Most commonly known for its semi-permanent, digital in-person experiences for fashion and entertainment brands, BeSide was responsible for Diane von Furstenberg’s life-sized runway holograms at New York Fashion Week in September. In October, BeSide helped bring the immersive, multi-room experimental Broadway show KPOP to life through architectural and art structures powered by digital, sound and lighting.
Now, BeSide’s Haber is bringing audiences back to the 50s in Prince’s Grease by applying the studio’s in-person sensibilities to the stage, beginning with large-scale 3D projection mapping on every square inch of the set to bring scenes to life.

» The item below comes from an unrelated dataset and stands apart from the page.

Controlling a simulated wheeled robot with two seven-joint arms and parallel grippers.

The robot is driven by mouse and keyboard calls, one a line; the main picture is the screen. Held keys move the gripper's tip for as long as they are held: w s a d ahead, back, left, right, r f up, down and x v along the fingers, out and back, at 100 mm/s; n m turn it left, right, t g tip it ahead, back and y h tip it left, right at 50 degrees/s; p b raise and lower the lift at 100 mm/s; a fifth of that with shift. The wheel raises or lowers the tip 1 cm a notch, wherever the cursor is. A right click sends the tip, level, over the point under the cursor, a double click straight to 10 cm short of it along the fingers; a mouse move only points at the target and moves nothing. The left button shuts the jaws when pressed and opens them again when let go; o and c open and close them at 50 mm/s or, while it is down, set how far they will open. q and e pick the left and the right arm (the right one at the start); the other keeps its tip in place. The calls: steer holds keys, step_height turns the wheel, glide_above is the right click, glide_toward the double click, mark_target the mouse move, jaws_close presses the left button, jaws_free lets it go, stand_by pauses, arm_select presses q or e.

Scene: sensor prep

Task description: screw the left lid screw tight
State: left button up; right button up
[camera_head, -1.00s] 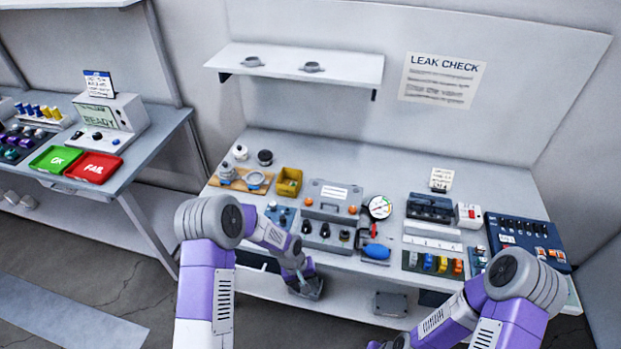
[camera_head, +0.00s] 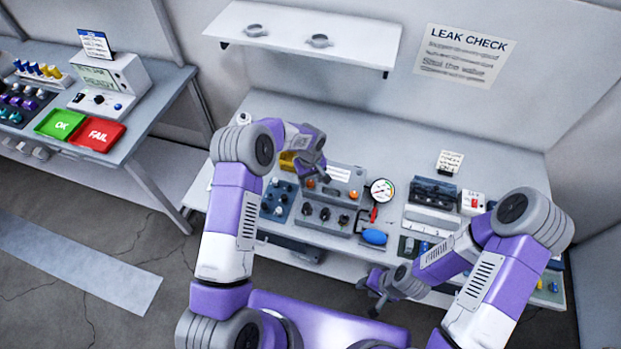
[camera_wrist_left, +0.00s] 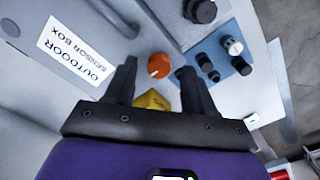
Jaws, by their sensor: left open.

For the show’s iconic number Grease Lightning Haber exploded the character's fantasy about a drag race into an immersive 3D projection-mapped environment that surrounds the cast onstage and brings them to famous Chicago landmarks. Hundreds of pieces of original content and animation throughout the show.
Traveling back and forth to Toronto has been both frequent and hassle-free for the New York City-based designer. Two years ago, Haber got his private pilot’s license, which started as a hobby, but has now become a source of transportation for one of the few Americans working on the production. Since August, Matthew has commuted weekly between BeSide’s New York studios and Toronto.
When asked how theater work fits in with BeSide’s work for global brands, Haber said, “I began my career in theater. It’s what has given me and my business partner Phillip Gulley [who also has a theater background] insight into the way people expect to interact with real-life stories, and what’s necessary to elicit emotion from an experience. Working on Grease allows us to return to our roots. It’s s definitely a passion project, and a way of refining the narrative design skills we bring to other projects."
Haber and BeSide Digital’s next project will be Skeleton Key, a new hybrid entertainment-retail concept that marries three immersive escape room-type games with a bar and lounge. The first Skeleton Key location will open to the public in January 2018, with two more locations slated to open in North America soon thereafter.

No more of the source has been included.